Edinburgh Fringe: Camille O'Sullivan/The Road That Wasn't There | reviews, news & interviews
Edinburgh Fringe: Camille O'Sullivan/The Road That Wasn't There
Edinburgh Fringe: Camille O'Sullivan/The Road That Wasn't There
Showstopping emotion from the Irish-French singer, and a charming theatre piece from New Zealand
Camille O'Sullivan: Changeling, Assembly Rooms *****
The Assembly Rooms may have reopened for this year's Fringe following a very swanky refurb, but someone obviously forgot to put sufficient thought into the practicalities of getting people in and out during the festival.
It’s testament to O’Sullivan’s charisma and gifts as a performer that her arrival instantly transformed the atmosphere in the elegant Music Hall from simmering resentment to one of relaxed revelry.
At these moments O'Sullivan is coiled and controlled; at other times she seems wildly uninhibited
The Irish-French interpretative singer is a magnetic stage presence, meowing, roaring, bunny-hopping, shimmying and high-kicking her way through 90 minutes of material written by artists who tend to gravitate towards the dark stuff, among them Nick Cave, Tom Waits, Jacques Brel, Trent Reznor and Bob Dylan. She is as comfortable - and truthful - spreadeagled on stage with her skirt around her waist and her legs in the air as she is singing in a cracked whisper with her arms wrapped tight around her body.

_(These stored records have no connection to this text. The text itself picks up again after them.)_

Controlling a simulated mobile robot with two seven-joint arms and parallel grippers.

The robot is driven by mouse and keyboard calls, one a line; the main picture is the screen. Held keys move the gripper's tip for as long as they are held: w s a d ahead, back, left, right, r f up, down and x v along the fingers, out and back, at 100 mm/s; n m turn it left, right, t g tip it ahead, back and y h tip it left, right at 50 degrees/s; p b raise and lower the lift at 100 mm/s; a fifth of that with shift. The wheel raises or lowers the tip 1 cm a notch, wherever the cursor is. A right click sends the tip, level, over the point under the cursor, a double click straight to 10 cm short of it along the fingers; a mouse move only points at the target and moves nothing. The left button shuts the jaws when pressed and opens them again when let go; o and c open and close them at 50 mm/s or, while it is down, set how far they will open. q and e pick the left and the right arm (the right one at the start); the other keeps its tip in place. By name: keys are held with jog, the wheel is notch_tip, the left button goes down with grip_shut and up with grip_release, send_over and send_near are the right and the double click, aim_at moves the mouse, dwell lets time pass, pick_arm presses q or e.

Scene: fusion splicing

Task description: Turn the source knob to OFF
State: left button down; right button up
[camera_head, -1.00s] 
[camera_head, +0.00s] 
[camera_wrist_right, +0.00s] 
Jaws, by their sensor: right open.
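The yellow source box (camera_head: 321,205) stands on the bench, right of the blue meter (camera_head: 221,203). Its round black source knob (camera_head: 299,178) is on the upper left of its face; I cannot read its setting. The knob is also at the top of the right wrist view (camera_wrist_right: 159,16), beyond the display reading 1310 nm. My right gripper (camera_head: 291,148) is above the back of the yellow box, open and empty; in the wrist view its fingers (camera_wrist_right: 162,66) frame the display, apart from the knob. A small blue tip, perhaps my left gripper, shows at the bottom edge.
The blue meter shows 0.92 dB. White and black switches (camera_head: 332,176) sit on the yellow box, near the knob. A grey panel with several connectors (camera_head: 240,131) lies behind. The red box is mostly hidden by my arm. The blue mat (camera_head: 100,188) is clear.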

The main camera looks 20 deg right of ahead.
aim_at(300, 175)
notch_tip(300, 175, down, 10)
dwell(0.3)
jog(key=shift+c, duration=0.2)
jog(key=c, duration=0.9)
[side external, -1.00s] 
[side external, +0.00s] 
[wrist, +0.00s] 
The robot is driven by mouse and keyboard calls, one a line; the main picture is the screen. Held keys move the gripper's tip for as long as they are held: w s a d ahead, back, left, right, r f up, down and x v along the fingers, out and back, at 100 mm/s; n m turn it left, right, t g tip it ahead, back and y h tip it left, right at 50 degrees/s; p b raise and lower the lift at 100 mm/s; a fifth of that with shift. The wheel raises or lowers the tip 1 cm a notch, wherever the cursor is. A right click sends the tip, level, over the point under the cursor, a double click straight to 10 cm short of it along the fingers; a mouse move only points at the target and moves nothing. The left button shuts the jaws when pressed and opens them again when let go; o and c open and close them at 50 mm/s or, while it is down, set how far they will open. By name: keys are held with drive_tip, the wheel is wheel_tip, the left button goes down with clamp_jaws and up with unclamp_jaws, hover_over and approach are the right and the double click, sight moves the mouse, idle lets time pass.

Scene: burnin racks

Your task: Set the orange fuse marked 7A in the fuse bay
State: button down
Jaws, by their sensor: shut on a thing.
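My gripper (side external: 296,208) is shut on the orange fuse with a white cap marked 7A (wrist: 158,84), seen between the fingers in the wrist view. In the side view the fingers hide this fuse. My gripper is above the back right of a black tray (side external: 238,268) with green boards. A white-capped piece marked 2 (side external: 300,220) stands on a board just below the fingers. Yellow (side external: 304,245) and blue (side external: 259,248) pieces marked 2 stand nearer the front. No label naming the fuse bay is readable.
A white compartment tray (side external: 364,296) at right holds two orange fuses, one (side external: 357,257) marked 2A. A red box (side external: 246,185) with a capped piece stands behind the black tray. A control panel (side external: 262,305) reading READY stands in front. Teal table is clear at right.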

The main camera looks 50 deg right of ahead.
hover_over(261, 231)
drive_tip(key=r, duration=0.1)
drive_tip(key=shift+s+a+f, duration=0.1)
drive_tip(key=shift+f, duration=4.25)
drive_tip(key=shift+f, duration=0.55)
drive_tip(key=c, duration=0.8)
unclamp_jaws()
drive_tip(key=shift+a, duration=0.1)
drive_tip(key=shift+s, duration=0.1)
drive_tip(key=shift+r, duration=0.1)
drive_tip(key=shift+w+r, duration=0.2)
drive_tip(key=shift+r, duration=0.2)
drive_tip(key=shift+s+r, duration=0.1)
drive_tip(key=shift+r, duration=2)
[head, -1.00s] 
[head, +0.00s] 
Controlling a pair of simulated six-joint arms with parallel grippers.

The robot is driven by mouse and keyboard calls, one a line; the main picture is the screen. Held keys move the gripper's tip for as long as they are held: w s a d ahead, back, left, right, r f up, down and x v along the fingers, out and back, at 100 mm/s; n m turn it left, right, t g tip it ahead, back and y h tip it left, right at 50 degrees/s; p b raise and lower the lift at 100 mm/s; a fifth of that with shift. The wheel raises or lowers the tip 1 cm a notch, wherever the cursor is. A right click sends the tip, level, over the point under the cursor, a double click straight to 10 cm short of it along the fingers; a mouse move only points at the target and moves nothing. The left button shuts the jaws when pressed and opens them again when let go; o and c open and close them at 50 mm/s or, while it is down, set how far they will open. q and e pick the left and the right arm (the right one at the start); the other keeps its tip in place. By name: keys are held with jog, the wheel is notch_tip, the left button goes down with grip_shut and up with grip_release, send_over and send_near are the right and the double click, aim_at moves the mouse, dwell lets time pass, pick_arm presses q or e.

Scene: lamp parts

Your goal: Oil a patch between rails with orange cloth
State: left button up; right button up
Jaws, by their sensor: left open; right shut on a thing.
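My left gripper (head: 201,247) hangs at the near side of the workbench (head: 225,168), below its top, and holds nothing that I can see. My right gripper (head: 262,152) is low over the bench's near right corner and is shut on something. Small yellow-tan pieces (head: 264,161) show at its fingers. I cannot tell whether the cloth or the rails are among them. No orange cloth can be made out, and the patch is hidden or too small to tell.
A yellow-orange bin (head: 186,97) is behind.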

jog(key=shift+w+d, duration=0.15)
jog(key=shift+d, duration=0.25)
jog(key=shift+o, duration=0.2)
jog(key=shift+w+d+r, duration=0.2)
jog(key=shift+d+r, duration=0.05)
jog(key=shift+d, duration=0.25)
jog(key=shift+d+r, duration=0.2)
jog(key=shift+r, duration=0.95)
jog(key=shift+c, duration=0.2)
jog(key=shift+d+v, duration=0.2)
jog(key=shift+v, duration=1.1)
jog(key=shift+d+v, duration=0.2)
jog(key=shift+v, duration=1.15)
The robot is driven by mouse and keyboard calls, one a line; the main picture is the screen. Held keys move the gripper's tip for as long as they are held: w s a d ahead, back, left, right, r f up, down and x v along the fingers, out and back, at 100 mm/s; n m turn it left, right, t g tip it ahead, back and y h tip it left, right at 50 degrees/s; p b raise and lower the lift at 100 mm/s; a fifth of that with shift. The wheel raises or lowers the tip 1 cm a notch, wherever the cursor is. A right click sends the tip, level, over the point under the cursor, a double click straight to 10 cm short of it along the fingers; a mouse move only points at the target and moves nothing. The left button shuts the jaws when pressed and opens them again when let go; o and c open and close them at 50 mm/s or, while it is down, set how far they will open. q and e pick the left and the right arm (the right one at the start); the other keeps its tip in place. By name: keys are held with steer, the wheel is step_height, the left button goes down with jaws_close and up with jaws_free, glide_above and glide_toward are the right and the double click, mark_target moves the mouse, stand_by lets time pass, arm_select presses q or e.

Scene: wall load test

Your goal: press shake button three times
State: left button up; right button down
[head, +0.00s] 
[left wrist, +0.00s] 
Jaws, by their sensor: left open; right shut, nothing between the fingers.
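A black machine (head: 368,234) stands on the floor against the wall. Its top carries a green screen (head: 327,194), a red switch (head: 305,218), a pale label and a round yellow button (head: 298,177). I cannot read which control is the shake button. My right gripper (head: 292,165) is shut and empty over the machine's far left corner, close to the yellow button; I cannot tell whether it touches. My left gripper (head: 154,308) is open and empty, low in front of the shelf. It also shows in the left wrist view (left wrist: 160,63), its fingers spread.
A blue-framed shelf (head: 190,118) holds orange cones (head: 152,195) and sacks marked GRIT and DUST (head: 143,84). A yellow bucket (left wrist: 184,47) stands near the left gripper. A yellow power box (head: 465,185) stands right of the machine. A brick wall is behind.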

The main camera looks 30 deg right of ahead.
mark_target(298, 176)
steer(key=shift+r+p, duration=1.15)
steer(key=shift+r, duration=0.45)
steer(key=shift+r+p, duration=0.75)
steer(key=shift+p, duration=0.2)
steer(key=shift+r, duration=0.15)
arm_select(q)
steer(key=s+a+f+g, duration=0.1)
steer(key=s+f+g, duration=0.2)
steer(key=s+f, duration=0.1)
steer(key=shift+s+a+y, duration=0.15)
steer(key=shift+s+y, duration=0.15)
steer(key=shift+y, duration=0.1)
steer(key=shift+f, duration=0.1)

For Changeling the stage is festooned with fairy lights, a swing, dresses suspended in mid-air, a mechanical bird and a glowing rabbit, but despite its atmospheric theatricality O'Sullivan's show is propelled by emotion rather than artifice: just as well, perhaps, as on Saturday there were a couple of technical hitches, most obviously when the starlight in her suitcase refused to twinkle. Disarmingly, she embraced the hiccups as warmly as she did members of the front row. Watching O'Sullivan is a mighty physical, inhibition-shedding experience.
Showcasing songs from her new album of the same name, Changeling's many highlights tend to come at either end of the emotional spectrum. Declan O'Rourke's dangerously delicate "Galileo" is spine-tingling, as is an undulating "True Love Waits", Radiohead's tender ballad now falling somewhere between a curse and a call to prayer.
At these moments O'Sullivan is coiled and controlled; at other times she is wildly uninhibited. Her raucous, unaccompanied "Port of Amsterdam" is a masterclass in living a lyric, conjuring the stench of beer, piss, loveless sex and rotten fish, while her Weimar-through-the-mincer version of Tom Waits's "God's Away on Business" is a clattering, unhinged catharsis, hilarious and troubling all at once. Although clearly there to provide light relief, against these heavyweights the winking "In These Shoes" seems a bit out of its depth, a rather slight excuse for O'Sullivan to cut a rug. An equally barnstorming "Don't Think Twice It's All Right", on the other hand, is an uncomplicated joy.
O'Sullivan is sometimes described as cabaret. She's not. She's a superbly versatile rock 'n' roll singer and a compelling performer who has the ability to divine the heart of the songs she sings better than almost anyone I've seen on stage. If she can harness that power on a record - and she hasn't yet - and perhaps tweak her set list ever so slightly to play even more to her strengths, the possibilities are limitless.
The Road That Wasn't There, The Free Sisters ***
Performed by Trick of the Light Theatre from Wellington, New Zealand, Ralph McCubbin Howell's The Road That Wasn't There is an odd, funny and rather haunting little family-friendly piece about the nature of place and memory.
As a young girl, Maggie stumbled on a "paper road" - one of the many dotted lines drawn by surveyors on NZ maps to represent a prospective street, often never actually built. Given counsel by the mysterious Blanket Man who lives in the graveyard, she accesses the road to slip in out of a dream-like paper world, where she discovers love but also fear, doubt and responsibility.
Using hand puppets, shadow theatre, live and recorded music and three likeable actors, the play slips between past and present, prosaic reality and the dark land of imagination with energy, charm and conviction. McCubbin Howell offers up an enjoyable repertoire of comic turns as Mr Panesh and Constable Goodwin, but it is Oliver de Rohan as Gabriel and Elle Wootton as his mother Maggie who give the play its heart and deliver its bittersweet ending. A happily hand-made, zero-budget affair, as part of Free Fest The Road That Wasn't There asks only that you invest a little time and your sense of wonder.